**Job**. Skip the pictures. Copy all the rest of the records down exactly.

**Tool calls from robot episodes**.
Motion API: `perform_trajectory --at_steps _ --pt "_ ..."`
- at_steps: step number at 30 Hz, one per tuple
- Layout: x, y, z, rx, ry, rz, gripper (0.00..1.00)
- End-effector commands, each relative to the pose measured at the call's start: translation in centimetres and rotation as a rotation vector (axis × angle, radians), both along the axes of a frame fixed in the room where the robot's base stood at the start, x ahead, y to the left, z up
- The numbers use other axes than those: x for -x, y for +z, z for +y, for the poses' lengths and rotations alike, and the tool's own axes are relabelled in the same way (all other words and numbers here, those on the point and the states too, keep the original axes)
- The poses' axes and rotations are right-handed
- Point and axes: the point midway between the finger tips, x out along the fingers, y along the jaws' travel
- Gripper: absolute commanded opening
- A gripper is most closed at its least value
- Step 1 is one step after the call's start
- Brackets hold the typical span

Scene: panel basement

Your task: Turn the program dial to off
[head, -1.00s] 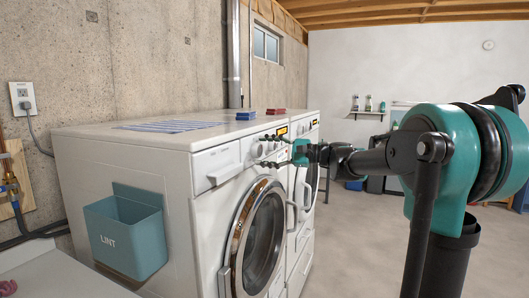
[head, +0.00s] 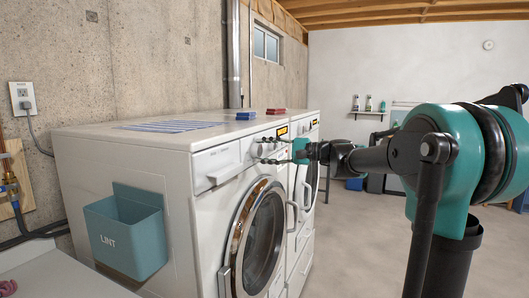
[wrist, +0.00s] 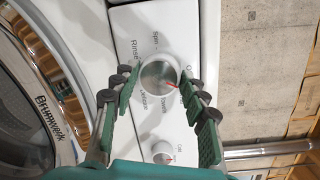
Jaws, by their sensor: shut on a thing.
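The program dial (wrist: 158,73) is a round silver knob with a white rim on the washer's white control panel (wrist: 150,20). A red pointer mark on it points to the lower right in the wrist view. My gripper (wrist: 160,80) is shut on the dial, one green-padded finger on each side.
A smaller knob (wrist: 162,151) sits beside the dial on the panel. The round door (head: 262,225) is below it, shut. A blue lint bin (head: 128,235) hangs on the machine's side. Blue blocks (head: 246,115) and red blocks (head: 276,111) lie on top. The floor to the right is open.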

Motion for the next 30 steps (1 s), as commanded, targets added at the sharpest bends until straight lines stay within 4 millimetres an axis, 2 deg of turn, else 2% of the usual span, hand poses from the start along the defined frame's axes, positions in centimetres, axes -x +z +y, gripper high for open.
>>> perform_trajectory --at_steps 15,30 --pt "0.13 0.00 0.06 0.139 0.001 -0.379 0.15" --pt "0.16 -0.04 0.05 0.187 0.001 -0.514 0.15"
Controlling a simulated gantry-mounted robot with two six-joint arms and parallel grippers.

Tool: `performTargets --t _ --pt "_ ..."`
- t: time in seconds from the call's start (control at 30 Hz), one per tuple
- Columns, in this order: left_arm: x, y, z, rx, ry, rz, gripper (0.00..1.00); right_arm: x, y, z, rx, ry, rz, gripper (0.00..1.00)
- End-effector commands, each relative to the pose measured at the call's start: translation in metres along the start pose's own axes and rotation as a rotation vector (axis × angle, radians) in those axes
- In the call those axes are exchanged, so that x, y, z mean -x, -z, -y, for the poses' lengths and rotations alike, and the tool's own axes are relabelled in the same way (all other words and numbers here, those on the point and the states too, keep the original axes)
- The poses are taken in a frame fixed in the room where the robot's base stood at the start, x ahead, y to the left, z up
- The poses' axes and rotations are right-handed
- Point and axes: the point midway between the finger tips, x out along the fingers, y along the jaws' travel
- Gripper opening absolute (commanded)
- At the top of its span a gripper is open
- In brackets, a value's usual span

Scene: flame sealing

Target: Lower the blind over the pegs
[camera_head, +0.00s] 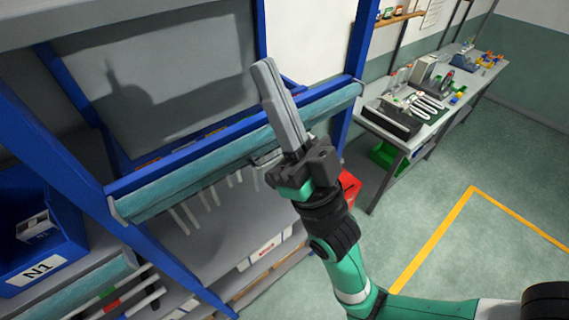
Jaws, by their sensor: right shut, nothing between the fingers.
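The rolled teal blind (190,186) runs slantwise along the blue crossbar of the rack, from lower left to upper right. A grey loop, perhaps its pull handle (268,160), shows at its lower edge, partly hidden behind my right gripper. Several white pegs (186,214) stick out below the blind, above a grey shelf, uncovered. My right gripper (266,66) points up, its two grey fingers together and empty. In the picture it overlaps the blind's right half; I cannot tell whether it touches it. My left gripper is out of view.
The blue rack frame (68,130) stands around the blind. A blue bin marked N1 (35,250) is at the left. A red bin (349,187) is behind my right arm. A workbench (440,118) with tools stands at the back right. The green floor (470,250) is clear.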

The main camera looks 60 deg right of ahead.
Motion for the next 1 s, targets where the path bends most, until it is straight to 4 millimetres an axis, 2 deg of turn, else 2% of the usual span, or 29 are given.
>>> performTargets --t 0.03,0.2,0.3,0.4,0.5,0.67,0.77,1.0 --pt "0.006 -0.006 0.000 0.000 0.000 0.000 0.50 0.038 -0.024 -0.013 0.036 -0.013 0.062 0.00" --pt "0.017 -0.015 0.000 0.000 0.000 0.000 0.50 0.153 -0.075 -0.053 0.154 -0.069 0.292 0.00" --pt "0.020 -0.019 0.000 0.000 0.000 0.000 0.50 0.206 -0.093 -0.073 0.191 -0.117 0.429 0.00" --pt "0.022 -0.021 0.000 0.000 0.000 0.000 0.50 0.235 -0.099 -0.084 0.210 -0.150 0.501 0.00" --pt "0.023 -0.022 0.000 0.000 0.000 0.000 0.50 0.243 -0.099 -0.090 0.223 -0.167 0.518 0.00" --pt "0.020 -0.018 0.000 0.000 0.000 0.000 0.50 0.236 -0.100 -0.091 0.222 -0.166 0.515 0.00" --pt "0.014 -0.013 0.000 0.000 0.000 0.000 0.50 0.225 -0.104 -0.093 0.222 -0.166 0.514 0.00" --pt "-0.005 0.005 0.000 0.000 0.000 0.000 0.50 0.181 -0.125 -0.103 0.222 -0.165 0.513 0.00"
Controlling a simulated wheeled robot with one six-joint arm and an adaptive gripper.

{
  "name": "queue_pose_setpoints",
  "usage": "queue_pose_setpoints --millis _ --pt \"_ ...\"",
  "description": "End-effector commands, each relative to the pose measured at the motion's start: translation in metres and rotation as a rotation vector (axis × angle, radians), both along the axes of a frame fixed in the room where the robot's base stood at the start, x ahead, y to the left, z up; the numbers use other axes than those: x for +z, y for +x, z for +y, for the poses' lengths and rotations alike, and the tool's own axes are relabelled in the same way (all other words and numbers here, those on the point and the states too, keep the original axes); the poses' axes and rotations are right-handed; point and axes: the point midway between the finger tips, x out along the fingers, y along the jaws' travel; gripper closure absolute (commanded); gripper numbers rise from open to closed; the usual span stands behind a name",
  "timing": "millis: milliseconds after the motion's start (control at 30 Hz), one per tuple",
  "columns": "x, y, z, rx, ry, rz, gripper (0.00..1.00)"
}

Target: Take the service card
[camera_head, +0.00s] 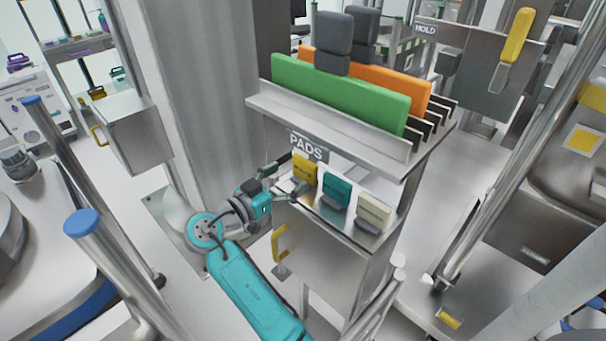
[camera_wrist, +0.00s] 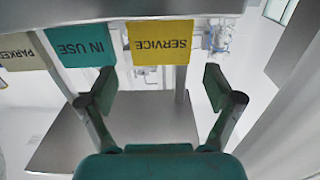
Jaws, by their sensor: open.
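The yellow service card (camera_head: 304,167) stands at the left end of a row of three cards on the metal stand's shelf, under the PADS sign. In the wrist view the service card (camera_wrist: 160,43) shows its lettering upside down, between and beyond my fingers. My gripper (camera_head: 298,190) is close to the yellow card, at its lower front side. In the wrist view my gripper (camera_wrist: 158,88) is open with its fingers wide apart and nothing between them. The card's lower holder is partly hidden by my gripper in the head view.
The teal IN USE card (camera_wrist: 83,45) is right beside the service card, with the cream PARKED card (camera_wrist: 22,52) beyond it. Green (camera_head: 340,95) and orange (camera_head: 410,90) pads stand on the shelf above. A yellow handle (camera_head: 279,243) projects below; a metal column (camera_head: 205,90) rises behind.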

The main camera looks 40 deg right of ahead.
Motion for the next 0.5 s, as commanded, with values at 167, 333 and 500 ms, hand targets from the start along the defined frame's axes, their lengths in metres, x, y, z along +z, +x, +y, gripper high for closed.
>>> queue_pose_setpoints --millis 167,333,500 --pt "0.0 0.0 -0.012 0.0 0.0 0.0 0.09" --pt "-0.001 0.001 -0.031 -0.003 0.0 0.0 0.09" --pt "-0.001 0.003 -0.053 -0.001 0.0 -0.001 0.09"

**Correct result**.
Motion API: `perform_trajectory --at_steps _ --pt "_ ..."`
- at_steps: step number at 30 Hz, one per tuple
- Layout: x, y, z, rx, ry, rz, gripper (0.00..1.00)
- End-effector commands, each relative to the pose measured at the call's start: translation in centimetres and rotation as a rotation vector (axis × angle, radians), both along the axes of a frame fixed in the room where the robot's base stood at the start, x ahead, y to the left, z up
- The numbers use other axes than those: x for -x, y for +z, z for +y, for the poses' lengths and rotations alike, and the tool's own axes are relabelled in the same way (all other words and numbers here, those on the point and the states too, keep the original axes)
- The poses' axes and rotations are right-handed
- Point and axes: the point midway between the finger tips, x out along the fingers, y along the jaws' travel
- Gripper: absolute commanded opening
- A gripper is most closed at its least value
- Step 1 is one step after the call's start
- Brackets hold the typical span

Scene: panel basement

Your task: Turn the program dial to off
[head, -1.00s] 
[head, +0.00s] 
[wrist, +0.00s] 
Jaws, by their sensor: shut on a thing.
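The program dial (wrist: 158,73) is a round silver knob with a white rim on the washer's white control panel (wrist: 150,20). A red pointer mark on it points to the lower right in the wrist view. My gripper (wrist: 160,80) is shut on the dial, one green-padded finger on each side.
A smaller knob (wrist: 162,151) sits beside the dial on the panel. The round door (head: 262,225) is below it, shut. A blue lint bin (head: 128,235) hangs on the machine's side. Blue blocks (head: 246,115) and red blocks (head: 276,111) lie on top. The floor to the right is open.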

Motion for the next 30 steps (1 s), as commanded, targets added at the sharpest bends until straight lines stay within 4 millimetres an axis, 2 deg of turn, else 2% of the usual span, hand poses from the start along the defined frame's axes, positions in centimetres, axes -x +z +y, gripper high for open.
>>> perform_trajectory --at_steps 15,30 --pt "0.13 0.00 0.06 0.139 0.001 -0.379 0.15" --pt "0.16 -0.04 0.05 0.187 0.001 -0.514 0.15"
Controlling a simulated gantry-mounted robot with two six-joint arms and parallel grippers.

Tool: `performTargets --t _ --pt "_ ..."`
- t: time in seconds from the call's start (control at 30 Hz), one per tuple
- Columns, in this order: left_arm: x, y, z, rx, ry, rz, gripper (0.00..1.00); right_arm: x, y, z, rx, ry, rz, gripper (0.00..1.00)
- End-effector commands, each relative to the pose measured at the call's start: translation in metres along the start pose's own axes and rotation as a rotation vector (axis × angle, radians) in those axes
- In the call those axes are exchanged, so that x, y, z mean -x, -z, -y, for the poses' lengths and rotations alike, and the tool's own axes are relabelled in the same way (all other words and numbers here, those on the point and the states too, keep the original axes)
- The poses are taken in a frame fixed in the room where the robot's base stood at the start, x ahead, y to the left, z up
- The poses' axes and rotations are right-handed
- Point and axes: the point midway between the finger tips, x out along the fingers, y along the jaws' travel
- Gripper opening absolute (commanded)
- At the top of its span a gripper is open
- In brackets, a value's usual span

Scene: flame sealing

Target: Lower the blind over the pegs
[camera_head, +0.00s] 
Jaws, by their sensor: right shut, nothing between the fingers.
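The rolled teal blind (190,186) runs slantwise along the blue crossbar of the rack, from lower left to upper right. A grey loop, perhaps its pull handle (268,160), shows at its lower edge, partly hidden behind my right gripper. Several white pegs (186,214) stick out below the blind, above a grey shelf, uncovered. My right gripper (266,66) points up, its two grey fingers together and empty. In the picture it overlaps the blind's right half; I cannot tell whether it touches it. My left gripper is out of view.
The blue rack frame (68,130) stands around the blind. A blue bin marked N1 (35,250) is at the left. A red bin (349,187) is behind my right arm. A workbench (440,118) with tools stands at the back right. The green floor (470,250) is clear.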

The main camera looks 60 deg right of ahead.
Motion for the next 1 s, targets where the path bends most, until it is straight to 4 millimetres an axis, 2 deg of turn, else 2% of the usual span, or 29 are given.
>>> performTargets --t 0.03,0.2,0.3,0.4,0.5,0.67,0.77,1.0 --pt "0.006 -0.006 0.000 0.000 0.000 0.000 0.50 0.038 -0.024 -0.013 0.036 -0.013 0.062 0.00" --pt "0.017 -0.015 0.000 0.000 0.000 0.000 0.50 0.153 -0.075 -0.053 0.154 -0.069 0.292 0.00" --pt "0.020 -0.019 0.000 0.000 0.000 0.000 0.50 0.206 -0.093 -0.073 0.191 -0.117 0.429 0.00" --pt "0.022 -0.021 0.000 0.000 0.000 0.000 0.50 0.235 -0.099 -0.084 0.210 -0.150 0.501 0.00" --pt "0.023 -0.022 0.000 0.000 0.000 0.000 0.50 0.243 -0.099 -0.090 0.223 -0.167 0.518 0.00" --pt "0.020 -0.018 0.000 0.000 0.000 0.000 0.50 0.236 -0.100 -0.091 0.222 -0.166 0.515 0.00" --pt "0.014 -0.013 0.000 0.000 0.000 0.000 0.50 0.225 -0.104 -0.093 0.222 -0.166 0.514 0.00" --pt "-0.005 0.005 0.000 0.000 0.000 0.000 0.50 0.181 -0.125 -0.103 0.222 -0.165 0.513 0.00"
Controlling a simulated wheeled robot with one six-joint arm and an adaptive gripper.

{
  "name": "queue_pose_setpoints",
  "usage": "queue_pose_setpoints --millis _ --pt \"_ ...\"",
  "description": "End-effector commands, each relative to the pose measured at the motion's start: translation in metres and rotation as a rotation vector (axis × angle, radians), both along the axes of a frame fixed in the room where the robot's base stood at the start, x ahead, y to the left, z up; the numbers use other axes than those: x for +z, y for +x, z for +y, for the poses' lengths and rotations alike, and the tool's own axes are relabelled in the same way (all other words and numbers here, those on the point and the states too, keep the original axes); the poses' axes and rotations are right-handed; point and axes: the point midway between the finger tips, x out along the fingers, y along the jaws' travel; gripper closure absolute (commanded); gripper numbers rise from open to closed; the usual span stands behind a name",
  "timing": "millis: milliseconds after the motion's start (control at 30 Hz), one per tuple",
  "columns": "x, y, z, rx, ry, rz, gripper (0.00..1.00)"
}

Target: Take the service card
[camera_head, +0.00s] 
[camera_wrist, +0.00s] 
Jaws, by their sensor: open.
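The yellow service card (camera_head: 304,167) stands at the left end of a row of three cards on the metal stand's shelf, under the PADS sign. In the wrist view the service card (camera_wrist: 160,43) shows its lettering upside down, between and beyond my fingers. My gripper (camera_head: 298,190) is close to the yellow card, at its lower front side. In the wrist view my gripper (camera_wrist: 158,88) is open with its fingers wide apart and nothing between them. The card's lower holder is partly hidden by my gripper in the head view.
The teal IN USE card (camera_wrist: 83,45) is right beside the service card, with the cream PARKED card (camera_wrist: 22,52) beyond it. Green (camera_head: 340,95) and orange (camera_head: 410,90) pads stand on the shelf above. A yellow handle (camera_head: 279,243) projects below; a metal column (camera_head: 205,90) rises behind.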

The main camera looks 40 deg right of ahead.
Motion for the next 0.5 s, as commanded, with values at 167, 333 and 500 ms, hand targets from the start along the defined frame's axes, their lengths in metres, x, y, z along +z, +x, +y, gripper high for closed.
>>> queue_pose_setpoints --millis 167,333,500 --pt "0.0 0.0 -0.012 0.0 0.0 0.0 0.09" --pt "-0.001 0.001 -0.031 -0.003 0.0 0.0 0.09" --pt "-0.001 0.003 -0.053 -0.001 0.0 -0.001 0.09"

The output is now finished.